Billing for auto scaling - API Gateway - Alibaba Cloud Documentation Center

This topic describes the billable items of Cloud-native API Gateway instances during automatic scale-outs. This helps you understand and calculate the fees that may be incurred when you use the auto scaling feature of Cloud-native API Gateway.

Capacity water levels

Cloud-native API Gateway supports auto scaling. You can configure a period for auto scaling to better cope with traffic surges. Scale-outs are automatically performed by unit. The following items describe the capacity of a unit:

Secure thresholds: On and beyond secure thresholds, your gateway instance can ensure high throughput and low latency even when traffic is doubled.
Warning thresholds: When your instance hits warning thresholds, it endures increased latency and is subject to stability risks in cases of traffic surges.

Scale-out unit		1 unit
Client connections	Secure threshold	12,000
Client connections	Warning threshold	24,000
New HTTPS connections per second	Secure threshold	400
New HTTPS connections per second	Warning threshold	800
CPU utilization	Secure threshold	30%
CPU utilization	Warning threshold	60%
Memory usage	Secure threshold	75%
Memory usage	Warning threshold	75%

QPS reference

The queries per second (QPS) throughput of a gateway instance is affected by various factors, such as the response size, HTTPS enabling, and GZIP compression. The following table lists the worst-case QPS values of different instance specifications based on a 30% CPU utilization:

Note

New HTTPS connections consume large amounts of CPU resources. In business scenarios in which a large number of HTTPS connections need to be established at the same time, you can estimate your instance capacity requirements based on the data of short-lived connections in the following table:

Scale-out specification				1 unit
Connection type	Response size (KB)	HTTPS	GZIP	QPS reference at a CPU utilization of 30%
Short-lived connection	1	No	No	1,700
Short-lived connection	1	Yes	No	500
Long-lived connection	1	No	No	2,200
		Yes	No	2,000
		Yes	Yes	1,700
	10	No	No	1,800
		Yes	No	1,700
		Yes	Yes	1,000

Scale-outs of different instance specifications

Specification	Existing units	Scale-out step size	Scale-out range
apigw.dev.x1	1	N/A (This specification does not support auto scale-out.)
apigw.small.x1	2	1 unit	3-4 units
apigw.small.x2	4	1 unit	5-8 units
apigw.small.x4	8	1 unit	9-16 units
apigw.medium.x1	16	4 units	20-32 units
apigw.medium.x2	32	4 units	36-64 units
apigw.medium.x3	48	4 units	52-96 units
apigw.large.x1	64	4 units	68-128 units
apigw.large.x2	128	4 units	132-256 units
apigw.large.x3	192	4 units	196-384 units
apigw.large.x4	256	4 units	260-512 units

Billing description

For the elastic nodes that are automatically scaled out, the system separately charges fees on a pay-as-you-go basis. In the billing details, the fees generated for the elastic nodes are separately listed.

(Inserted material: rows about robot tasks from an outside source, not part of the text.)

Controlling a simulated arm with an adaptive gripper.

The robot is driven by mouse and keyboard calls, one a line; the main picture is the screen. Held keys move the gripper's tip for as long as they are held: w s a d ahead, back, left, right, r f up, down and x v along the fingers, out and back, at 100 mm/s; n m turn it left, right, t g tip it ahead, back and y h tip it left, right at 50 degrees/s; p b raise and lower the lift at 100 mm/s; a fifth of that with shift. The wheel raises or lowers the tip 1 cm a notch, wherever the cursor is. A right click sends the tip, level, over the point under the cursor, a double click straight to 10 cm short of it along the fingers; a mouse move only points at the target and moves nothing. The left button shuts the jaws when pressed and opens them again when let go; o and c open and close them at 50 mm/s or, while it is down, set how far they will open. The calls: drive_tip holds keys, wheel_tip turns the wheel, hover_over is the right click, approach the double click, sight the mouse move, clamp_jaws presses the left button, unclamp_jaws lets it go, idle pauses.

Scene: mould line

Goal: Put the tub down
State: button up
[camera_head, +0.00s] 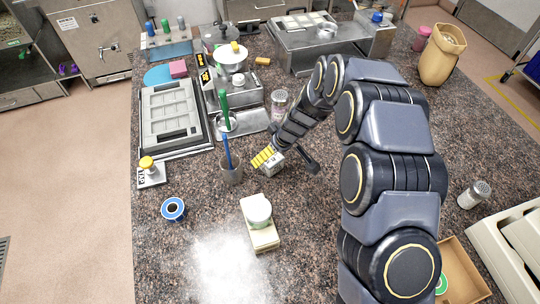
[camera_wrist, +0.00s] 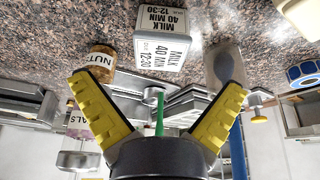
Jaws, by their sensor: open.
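A small white tub (camera_wrist: 160,45) labelled MILK, 40 MIN, DUE 12:30 appears to stand on the speckled counter, just past my fingertips in the wrist view. In the head view this tub (camera_head: 275,166) is partly hidden by my gripper (camera_head: 263,157). My gripper (camera_wrist: 157,90) is open, its yellow fingers spread wide with nothing gripped between them. Whether my fingers touch the milk tub cannot be told.
A grey cup (camera_head: 231,171) with a blue-handled tool stands close to the left of my gripper. A blue tape roll (camera_head: 173,209) lies at front left. The front counter is mostly clear.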

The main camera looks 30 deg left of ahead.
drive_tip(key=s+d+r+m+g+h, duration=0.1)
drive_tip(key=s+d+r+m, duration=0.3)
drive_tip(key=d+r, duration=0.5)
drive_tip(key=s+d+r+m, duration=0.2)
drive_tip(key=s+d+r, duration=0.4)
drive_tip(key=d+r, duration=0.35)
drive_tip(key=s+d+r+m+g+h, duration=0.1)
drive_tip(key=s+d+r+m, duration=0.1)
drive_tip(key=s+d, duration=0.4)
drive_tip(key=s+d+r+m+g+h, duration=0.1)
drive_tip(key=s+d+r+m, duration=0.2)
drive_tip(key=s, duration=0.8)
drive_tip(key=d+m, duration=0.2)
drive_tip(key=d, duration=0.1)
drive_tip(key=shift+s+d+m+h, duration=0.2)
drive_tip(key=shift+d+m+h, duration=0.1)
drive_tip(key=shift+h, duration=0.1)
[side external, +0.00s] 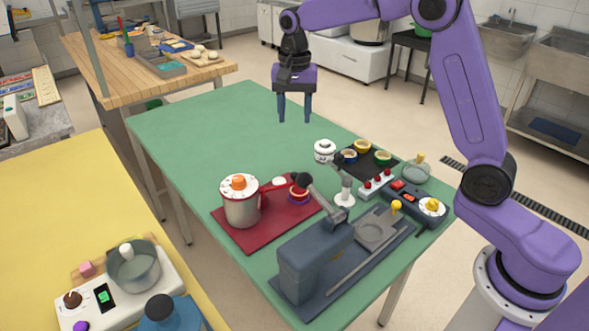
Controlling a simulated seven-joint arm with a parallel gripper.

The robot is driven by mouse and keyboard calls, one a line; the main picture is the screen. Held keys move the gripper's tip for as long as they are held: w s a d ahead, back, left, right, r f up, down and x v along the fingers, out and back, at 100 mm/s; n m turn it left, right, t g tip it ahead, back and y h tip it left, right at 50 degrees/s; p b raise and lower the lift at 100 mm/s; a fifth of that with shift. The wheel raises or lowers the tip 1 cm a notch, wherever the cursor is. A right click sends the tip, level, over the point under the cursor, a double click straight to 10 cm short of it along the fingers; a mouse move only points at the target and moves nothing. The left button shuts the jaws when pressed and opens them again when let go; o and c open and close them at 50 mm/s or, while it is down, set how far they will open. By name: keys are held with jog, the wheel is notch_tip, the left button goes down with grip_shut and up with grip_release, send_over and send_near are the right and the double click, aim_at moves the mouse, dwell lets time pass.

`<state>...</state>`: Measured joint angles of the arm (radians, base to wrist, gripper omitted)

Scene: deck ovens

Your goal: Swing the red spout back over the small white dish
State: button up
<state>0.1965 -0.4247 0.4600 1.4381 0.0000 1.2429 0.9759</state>
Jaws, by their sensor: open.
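A metal pot (241,211) with a red rim and an orange knob (239,182) stands on a dark red mat (253,240). A red spout (269,187) sticks out from the pot's upper right side. A small white dish (279,181) shows just behind the spout; I cannot tell whether the spout's end is over it. My gripper (294,121) is open and empty, fingers pointing down, high above the green table and well apart from the pot and spout.
A grey press (312,264) with a dark ball-ended lever (301,180) stands close right of the spout, near a red-ringed piece (299,196). The green table's far left is clear.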

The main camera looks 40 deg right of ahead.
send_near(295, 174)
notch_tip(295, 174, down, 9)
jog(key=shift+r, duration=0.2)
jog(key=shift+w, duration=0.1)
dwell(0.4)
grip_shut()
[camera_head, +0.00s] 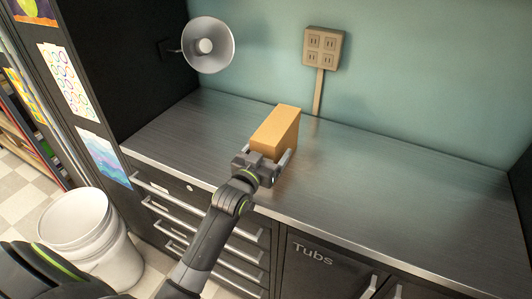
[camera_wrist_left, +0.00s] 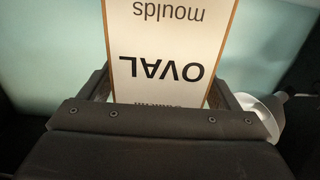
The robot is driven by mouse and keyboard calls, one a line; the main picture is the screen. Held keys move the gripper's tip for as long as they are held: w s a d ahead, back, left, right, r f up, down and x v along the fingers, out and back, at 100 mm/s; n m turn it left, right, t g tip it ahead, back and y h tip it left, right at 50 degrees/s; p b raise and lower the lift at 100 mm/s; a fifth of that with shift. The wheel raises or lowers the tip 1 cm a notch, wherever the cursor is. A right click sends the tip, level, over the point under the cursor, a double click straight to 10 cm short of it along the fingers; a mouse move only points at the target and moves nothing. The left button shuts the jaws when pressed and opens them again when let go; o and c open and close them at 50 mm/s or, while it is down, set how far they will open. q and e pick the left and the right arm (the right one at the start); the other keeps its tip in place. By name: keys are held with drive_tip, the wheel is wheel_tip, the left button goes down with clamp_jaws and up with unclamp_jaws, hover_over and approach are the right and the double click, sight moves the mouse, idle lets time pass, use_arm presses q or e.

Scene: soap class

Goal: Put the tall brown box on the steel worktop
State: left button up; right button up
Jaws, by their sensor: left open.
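The tall brown box (camera_head: 277,128) stands on the steel worktop (camera_head: 380,185), near its middle. In the left wrist view the white label of the box (camera_wrist_left: 165,60) fills the space between the fingers and reads "OVAL moulds" upside down. My left gripper (camera_head: 268,160) is open at the near side of the box, one finger on either side. Whether the fingers touch it I cannot tell. The box's base is partly hidden behind the gripper. My right gripper is not in view.
The worktop is clear on both sides of the box. White buckets (camera_head: 88,232) stand on the floor at left. Drawers and a cabinet marked "Tubs" (camera_head: 318,262) are below.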

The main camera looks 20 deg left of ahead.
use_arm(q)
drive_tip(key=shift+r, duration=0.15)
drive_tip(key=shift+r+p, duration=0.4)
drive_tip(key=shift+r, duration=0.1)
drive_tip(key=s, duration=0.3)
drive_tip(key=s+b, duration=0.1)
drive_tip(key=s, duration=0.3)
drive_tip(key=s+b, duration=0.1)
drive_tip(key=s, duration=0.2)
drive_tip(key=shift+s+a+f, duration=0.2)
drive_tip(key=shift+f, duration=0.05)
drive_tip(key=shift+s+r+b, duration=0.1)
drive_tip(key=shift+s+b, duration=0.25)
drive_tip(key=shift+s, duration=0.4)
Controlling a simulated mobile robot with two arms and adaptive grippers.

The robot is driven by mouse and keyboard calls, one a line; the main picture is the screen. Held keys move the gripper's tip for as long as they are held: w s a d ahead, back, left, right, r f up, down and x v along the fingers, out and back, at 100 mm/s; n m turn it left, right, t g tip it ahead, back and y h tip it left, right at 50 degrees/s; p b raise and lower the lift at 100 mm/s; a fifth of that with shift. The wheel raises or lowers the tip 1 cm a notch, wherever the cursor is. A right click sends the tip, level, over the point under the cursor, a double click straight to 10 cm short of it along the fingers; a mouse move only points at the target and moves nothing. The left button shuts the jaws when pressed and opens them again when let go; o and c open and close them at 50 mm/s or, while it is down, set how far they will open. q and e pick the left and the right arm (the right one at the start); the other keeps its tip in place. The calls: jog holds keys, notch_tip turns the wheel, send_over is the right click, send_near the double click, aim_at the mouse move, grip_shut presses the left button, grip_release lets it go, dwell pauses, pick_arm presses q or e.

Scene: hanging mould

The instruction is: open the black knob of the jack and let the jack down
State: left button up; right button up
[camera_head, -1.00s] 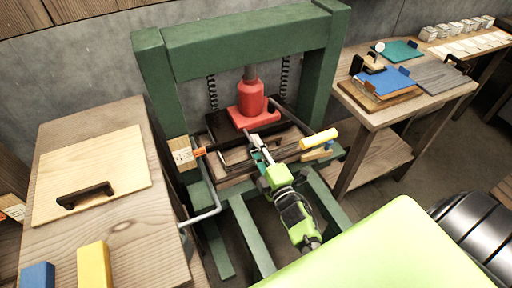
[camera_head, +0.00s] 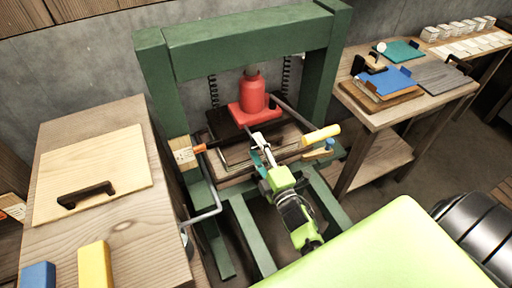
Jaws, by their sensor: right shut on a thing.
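The red jack (camera_head: 252,96) stands upright in the green press frame (camera_head: 245,38), on the press bed under the top beam. A bar with a yellow grip (camera_head: 320,135) reaches out to the jack's right. My right gripper (camera_head: 258,141) reaches up from below to the front foot of the jack. Its fingers are shut at the place of the black knob, which they hide. My left gripper is not in view.
A wooden cabinet (camera_head: 55,240) with yellow and blue blocks stands on the left. A wooden table (camera_head: 375,118) with boards and plates stands on the right. A bent grey bar (camera_head: 213,190) sticks out at the press's left side.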

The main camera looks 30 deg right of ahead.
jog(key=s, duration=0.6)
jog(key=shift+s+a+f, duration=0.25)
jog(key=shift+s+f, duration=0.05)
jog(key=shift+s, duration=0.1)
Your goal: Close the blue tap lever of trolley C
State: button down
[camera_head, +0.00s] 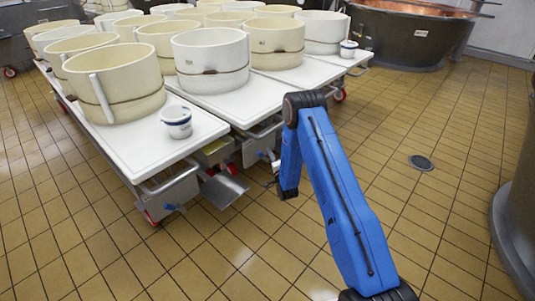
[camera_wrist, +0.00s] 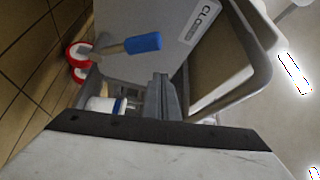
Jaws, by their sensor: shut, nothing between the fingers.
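A blue tap lever (camera_wrist: 143,43) on a metal stem shows in the wrist view, beside a grey panel (camera_wrist: 185,35) with a partly cut-off label. My gripper (camera_wrist: 163,97) is shut and empty, its fingertips below and right of the lever and apart from it in the picture. In the head view, a small blue part (camera_head: 262,154) shows under the front end of the second trolley (camera_head: 285,100), close left of my arm. I cannot read a letter C on any trolley. My gripper is mostly hidden behind my blue arm in the head view.
A curved metal rail (camera_wrist: 262,60) lies right of my fingers. Red castors (camera_wrist: 77,52) show at upper left. A copper vat (camera_head: 410,35) stands behind.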

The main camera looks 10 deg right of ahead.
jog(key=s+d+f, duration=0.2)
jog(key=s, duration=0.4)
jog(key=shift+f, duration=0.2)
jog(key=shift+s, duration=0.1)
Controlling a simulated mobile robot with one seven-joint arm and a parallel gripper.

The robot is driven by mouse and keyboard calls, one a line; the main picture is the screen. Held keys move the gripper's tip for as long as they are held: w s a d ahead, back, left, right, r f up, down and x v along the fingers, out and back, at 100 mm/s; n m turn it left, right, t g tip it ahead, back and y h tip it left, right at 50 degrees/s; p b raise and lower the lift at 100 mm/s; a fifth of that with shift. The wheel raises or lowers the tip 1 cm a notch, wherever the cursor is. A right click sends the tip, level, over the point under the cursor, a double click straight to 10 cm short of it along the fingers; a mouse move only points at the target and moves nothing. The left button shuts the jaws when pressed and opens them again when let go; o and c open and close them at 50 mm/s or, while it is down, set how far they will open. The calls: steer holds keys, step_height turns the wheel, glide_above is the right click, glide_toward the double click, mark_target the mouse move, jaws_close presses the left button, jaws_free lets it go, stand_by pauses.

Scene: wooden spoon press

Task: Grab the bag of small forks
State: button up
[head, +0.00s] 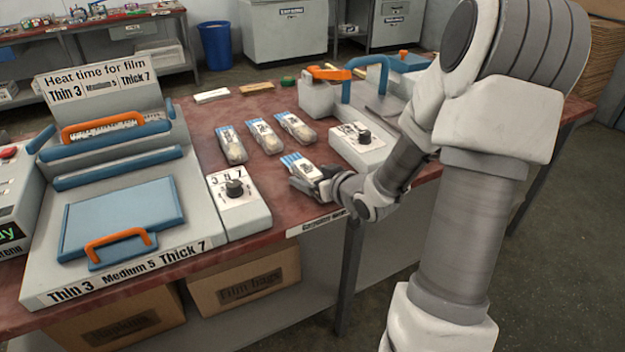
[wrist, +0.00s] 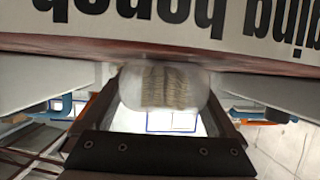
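My gripper (head: 312,181) is low at the table's front edge, at a clear bag with a blue-and-white header card (head: 300,164). In the wrist view this bag (wrist: 172,88) shows a bundle of thin brown pieces, with its white card between my two dark fingers (wrist: 165,108). The fingers are wide apart, on either side of the bag; firm contact is not visible. Three similar bags, a left one (head: 232,146), a middle one (head: 265,137) and a right one (head: 296,127), lie behind it. Card print is too small to read, so I cannot tell which bag holds small forks.
A grey press with a blue plate (head: 125,215) stands left, with a dial box (head: 238,201) beside it. Another dial box (head: 357,146) and a blue-handled press (head: 365,80) stand right. A front edge sign (head: 318,222) is below my gripper. Table between the bags is clear.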

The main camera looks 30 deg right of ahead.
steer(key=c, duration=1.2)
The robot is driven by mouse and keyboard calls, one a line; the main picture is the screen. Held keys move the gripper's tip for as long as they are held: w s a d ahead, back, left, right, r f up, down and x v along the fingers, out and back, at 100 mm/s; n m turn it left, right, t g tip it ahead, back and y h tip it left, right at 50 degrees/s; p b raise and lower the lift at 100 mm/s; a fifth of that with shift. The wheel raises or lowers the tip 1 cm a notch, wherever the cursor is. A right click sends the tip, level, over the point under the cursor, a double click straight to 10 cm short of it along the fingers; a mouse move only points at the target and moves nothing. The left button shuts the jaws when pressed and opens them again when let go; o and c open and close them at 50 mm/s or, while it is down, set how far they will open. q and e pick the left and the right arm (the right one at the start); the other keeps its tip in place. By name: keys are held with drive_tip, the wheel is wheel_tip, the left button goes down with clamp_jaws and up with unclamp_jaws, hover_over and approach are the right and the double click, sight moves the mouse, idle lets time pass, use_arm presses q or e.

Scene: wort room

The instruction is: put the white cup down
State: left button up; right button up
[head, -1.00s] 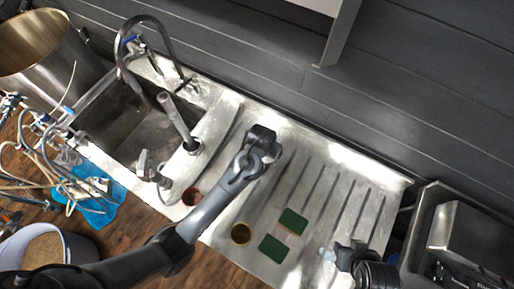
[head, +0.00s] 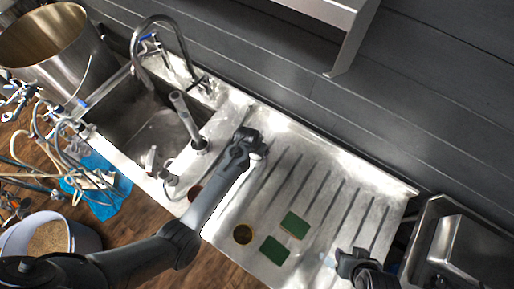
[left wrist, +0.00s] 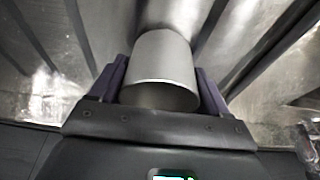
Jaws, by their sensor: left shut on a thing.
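The white cup (left wrist: 165,62) sits between the two dark fingers of my left gripper (left wrist: 160,95) in the left wrist view, with its open rim toward the camera. In the head view my left gripper (head: 252,147) is over the ridged steel drainboard, and only a small pale part of the cup (head: 262,154) shows beside it. The gripper is shut on the cup. I cannot tell whether the cup's base touches the steel. My right gripper (head: 345,262) is at the drainboard's lower right; its jaws are too small and dark to read.
The drainboard (head: 350,180) right of my left gripper is clear.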

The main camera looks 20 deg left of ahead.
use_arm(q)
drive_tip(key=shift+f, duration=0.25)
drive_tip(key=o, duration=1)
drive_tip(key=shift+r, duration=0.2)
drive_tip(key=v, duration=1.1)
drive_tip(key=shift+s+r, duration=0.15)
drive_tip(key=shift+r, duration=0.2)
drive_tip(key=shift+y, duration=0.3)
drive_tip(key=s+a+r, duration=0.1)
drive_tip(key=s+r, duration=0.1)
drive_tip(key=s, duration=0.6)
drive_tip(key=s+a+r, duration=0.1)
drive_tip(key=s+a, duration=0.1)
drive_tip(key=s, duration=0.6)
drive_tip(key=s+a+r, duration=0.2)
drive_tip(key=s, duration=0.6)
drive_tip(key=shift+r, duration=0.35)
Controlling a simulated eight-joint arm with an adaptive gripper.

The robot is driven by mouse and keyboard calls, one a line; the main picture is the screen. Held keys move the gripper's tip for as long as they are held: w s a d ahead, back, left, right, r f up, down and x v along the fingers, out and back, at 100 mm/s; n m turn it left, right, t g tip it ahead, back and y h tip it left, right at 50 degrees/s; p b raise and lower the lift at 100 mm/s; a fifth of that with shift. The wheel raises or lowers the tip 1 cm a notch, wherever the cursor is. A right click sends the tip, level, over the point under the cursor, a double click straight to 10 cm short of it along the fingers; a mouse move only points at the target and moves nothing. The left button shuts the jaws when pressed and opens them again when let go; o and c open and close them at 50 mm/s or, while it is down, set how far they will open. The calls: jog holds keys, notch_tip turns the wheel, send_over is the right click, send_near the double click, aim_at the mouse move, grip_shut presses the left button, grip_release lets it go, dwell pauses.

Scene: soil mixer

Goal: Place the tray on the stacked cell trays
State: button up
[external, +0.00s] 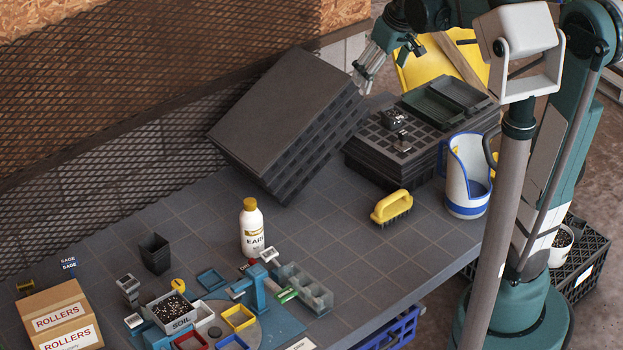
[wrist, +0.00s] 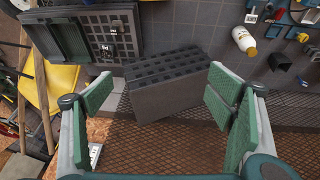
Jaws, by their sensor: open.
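A stack of black cell trays (external: 357,159) stands at the back of the table and also shows in the wrist view (wrist: 129,42). Two dark green shallow trays (external: 462,93) lie side by side on its right part; they show at upper left in the wrist view (wrist: 70,40). A large dark block of cell trays (external: 285,105) is tilted near the mesh wall, and it shows in the wrist view (wrist: 165,98). My gripper (external: 362,78) is above and behind the table, between block and stack. In the wrist view its green-padded fingers (wrist: 160,95) are wide apart and empty.
Small dark items (external: 395,118) sit on the cell stack. A white-blue jug (external: 466,180) and yellow brush (external: 392,207) stand near it. The mesh wall (external: 100,130) bounds the back. A white bottle (external: 252,230) and the soil station (external: 210,310) occupy the front.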

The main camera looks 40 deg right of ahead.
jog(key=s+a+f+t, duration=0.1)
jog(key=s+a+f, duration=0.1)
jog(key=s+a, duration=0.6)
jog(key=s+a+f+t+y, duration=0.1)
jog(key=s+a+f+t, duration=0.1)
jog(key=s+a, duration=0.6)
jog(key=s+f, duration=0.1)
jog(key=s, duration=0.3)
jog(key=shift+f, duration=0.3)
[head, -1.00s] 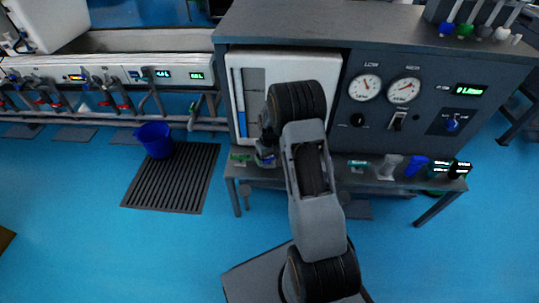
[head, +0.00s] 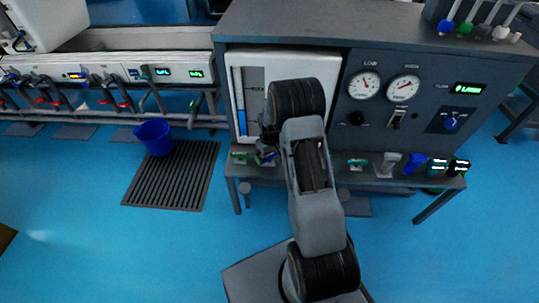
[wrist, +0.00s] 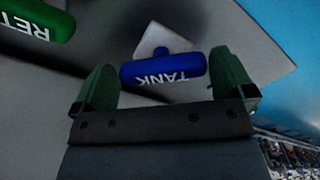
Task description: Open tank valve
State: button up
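The blue tank valve handle (wrist: 163,68), marked TANK, lies crosswise in the wrist view, with its lettering upside down. My gripper (wrist: 162,60) is open, with one green finger on each side of the handle. The right finger is close to the handle's right end, and I cannot tell whether it touches.
A green handle (wrist: 38,18), partly cut off and starting with RET, is at the wrist view's upper left. The bench front holds more handles, including a blue one (head: 415,163) at right. A blue bucket (head: 155,138) stands on the floor grate (head: 170,185).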

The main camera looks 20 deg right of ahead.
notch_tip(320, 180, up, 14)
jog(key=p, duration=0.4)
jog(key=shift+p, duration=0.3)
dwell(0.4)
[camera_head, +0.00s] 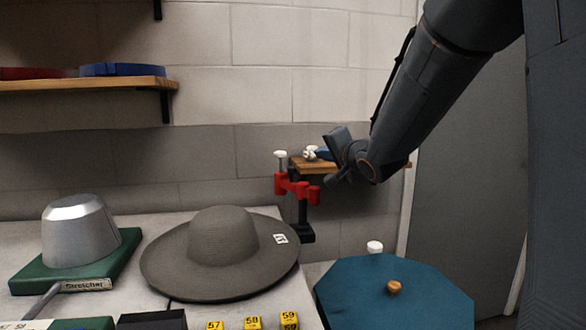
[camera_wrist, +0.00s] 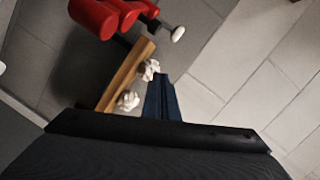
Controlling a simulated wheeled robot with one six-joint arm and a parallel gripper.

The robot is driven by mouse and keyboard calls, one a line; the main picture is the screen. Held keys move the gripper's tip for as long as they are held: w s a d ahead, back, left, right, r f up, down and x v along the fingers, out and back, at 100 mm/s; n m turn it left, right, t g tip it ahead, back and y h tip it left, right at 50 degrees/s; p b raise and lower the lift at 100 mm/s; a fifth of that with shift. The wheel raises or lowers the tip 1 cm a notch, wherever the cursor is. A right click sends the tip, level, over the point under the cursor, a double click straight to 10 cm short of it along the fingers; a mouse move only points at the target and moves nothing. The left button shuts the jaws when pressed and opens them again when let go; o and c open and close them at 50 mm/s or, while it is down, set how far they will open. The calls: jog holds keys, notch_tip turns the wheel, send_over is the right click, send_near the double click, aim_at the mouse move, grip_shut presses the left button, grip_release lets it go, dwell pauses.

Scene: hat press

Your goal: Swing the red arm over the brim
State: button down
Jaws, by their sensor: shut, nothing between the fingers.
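The red arm (camera_head: 296,188) is mounted on a dark post, just right of the grey hat's brim (camera_head: 168,262). A white-topped pin (camera_head: 280,160) stands at its left end. The red arm also shows at the top of the wrist view (camera_wrist: 94,16), with the white knob (camera_wrist: 178,33) beside it. The grey hat (camera_head: 222,240) lies on the table with a small white tag. My gripper (camera_head: 316,153) is shut and empty, behind and above the red arm, near a small wooden shelf (camera_head: 314,166). In the wrist view its dark blue fingers (camera_wrist: 160,98) are together, apart from the red arm.
White crumpled bits (camera_wrist: 128,100) are by the small shelf. A metal hat block on a green base (camera_head: 110,262) stands left of the hat. Yellow numbered blocks (camera_head: 252,323) sit at the front. A teal octagonal top (camera_head: 392,300) is at right. A wall shelf (camera_head: 80,85) is upper left.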

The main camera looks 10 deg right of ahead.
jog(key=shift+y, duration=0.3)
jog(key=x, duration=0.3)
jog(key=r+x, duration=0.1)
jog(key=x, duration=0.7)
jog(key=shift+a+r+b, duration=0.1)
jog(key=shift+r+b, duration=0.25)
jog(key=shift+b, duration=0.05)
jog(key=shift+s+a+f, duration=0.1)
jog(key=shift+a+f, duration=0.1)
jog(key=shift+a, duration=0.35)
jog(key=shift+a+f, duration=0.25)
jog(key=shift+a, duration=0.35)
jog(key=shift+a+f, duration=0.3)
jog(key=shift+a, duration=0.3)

Region	Scale-out unit	Pay-as-you-go unit price (USD/hour)
Chinese mainland	Unit	0.146
China (Hong Kong) and Japan (Tokyo)		0.218
Singapore, Indonesia (Jarkata), and Germany (Frankfurt)		0.202
US (Virginia) and US (Silicon Valley)		0.174

Scale-out fee = Number of scaled-out units x Unit price x Duration in hours. For example, if your instance is scaled out by 2 units between 8:00 and 10:00 in a Chinese mainland region, the scale-out fee is 2 x 0.146 x 2 = USD 0.584.